@douglevin Super frustrating all around.
Clowns at Best Buy exploiting someone is shitty. I have a similar story with a friend who was sold a new computer they didn't need. I'm not sure if it's incompetence, or they don't care. Either way, I don't shop there.
Computer Security is hard for those of us in that world. Impossible for someone who doesn't know this stuff.
I'm not a Google fan, but I feel like the best answer for a bunch of people is a Chromebook. Get set up with Google (and 2FA), a Chromebook, Google Drive for your docs... Cheap, reliable, relatively safe. Or an iPad. These days, how many people actually need a general purpose PC?
Maybe also those of us in IT need to be better at a one pager guide for our loved ones...
- If someone contacts you saying you've been hacked. That you've spent money on something you don't recognize. Etc. STOP. These are often scams.
- If you are browsing the web and see a popup saying you are hacked. Chuckle to yourself and move on. You aren't.
- Google/Microsoft/Apple will never contact you asking for your password or 2FA code. Never give these to anyone.

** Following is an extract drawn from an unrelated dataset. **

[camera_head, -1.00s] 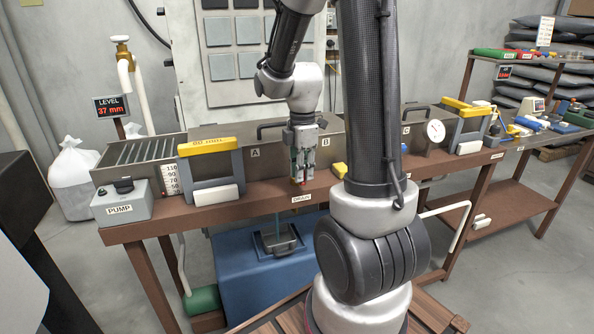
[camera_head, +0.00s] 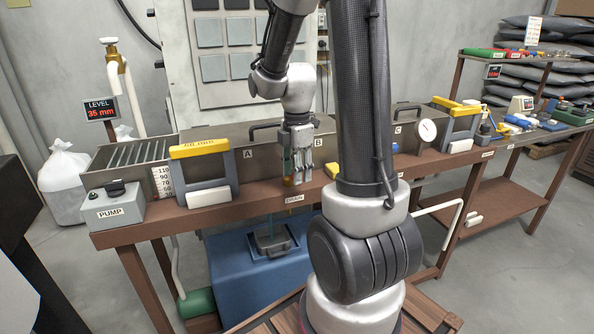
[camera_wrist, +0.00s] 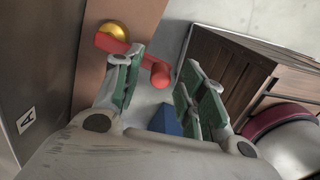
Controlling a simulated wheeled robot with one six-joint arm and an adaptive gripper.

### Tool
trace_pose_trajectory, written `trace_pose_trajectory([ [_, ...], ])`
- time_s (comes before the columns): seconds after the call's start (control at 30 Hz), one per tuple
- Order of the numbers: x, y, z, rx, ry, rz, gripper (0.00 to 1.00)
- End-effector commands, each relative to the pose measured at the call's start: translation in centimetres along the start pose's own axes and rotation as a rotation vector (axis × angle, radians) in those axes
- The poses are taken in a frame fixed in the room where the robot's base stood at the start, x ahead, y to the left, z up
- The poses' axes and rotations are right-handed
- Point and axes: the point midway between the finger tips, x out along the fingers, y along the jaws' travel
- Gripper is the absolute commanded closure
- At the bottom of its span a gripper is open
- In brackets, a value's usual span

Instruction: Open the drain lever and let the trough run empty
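The long grey trough (camera_head: 264,160) sits on a brown bench, with labels A, B and C on its front. The red drain lever (camera_wrist: 112,44) shows in the wrist view on a brass ball fitting (camera_wrist: 116,31), its knob end in the gap between my fingers. My gripper (camera_head: 301,180) is open above the DRAIN label (camera_head: 294,198) and hides most of the lever in the head view. It also shows in the wrist view (camera_wrist: 165,75), the left finger against or very near the lever. The level display (camera_head: 100,109) reads 35 mm.
A blue tank (camera_head: 238,285) with a dark opening stands under the stream. A grey pump box (camera_head: 113,208) and yellow-topped frames (camera_head: 202,150) stand along the bench. A dial gauge (camera_head: 427,130) is on the right of the trough. My arm hides part of the bench.

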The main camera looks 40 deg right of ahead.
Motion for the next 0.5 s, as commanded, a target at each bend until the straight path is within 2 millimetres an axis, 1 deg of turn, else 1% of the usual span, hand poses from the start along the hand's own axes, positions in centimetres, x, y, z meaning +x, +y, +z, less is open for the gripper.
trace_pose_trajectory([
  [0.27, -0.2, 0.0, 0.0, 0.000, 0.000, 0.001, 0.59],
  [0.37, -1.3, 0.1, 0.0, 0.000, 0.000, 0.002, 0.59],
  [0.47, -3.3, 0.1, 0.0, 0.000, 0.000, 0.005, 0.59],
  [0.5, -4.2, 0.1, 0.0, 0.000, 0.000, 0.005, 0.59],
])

- Some day, you'll receive a call from someone claiming your machine is hacked and offering to help. This is a scam.
- For sensitive websites, always login from your bookmarks. Never an email link.
- Don't reuse passwords and write them down on this piece of paper or PW manager.
- ...
I think too often we help get someone up and running with a computer without useful basic training / reference.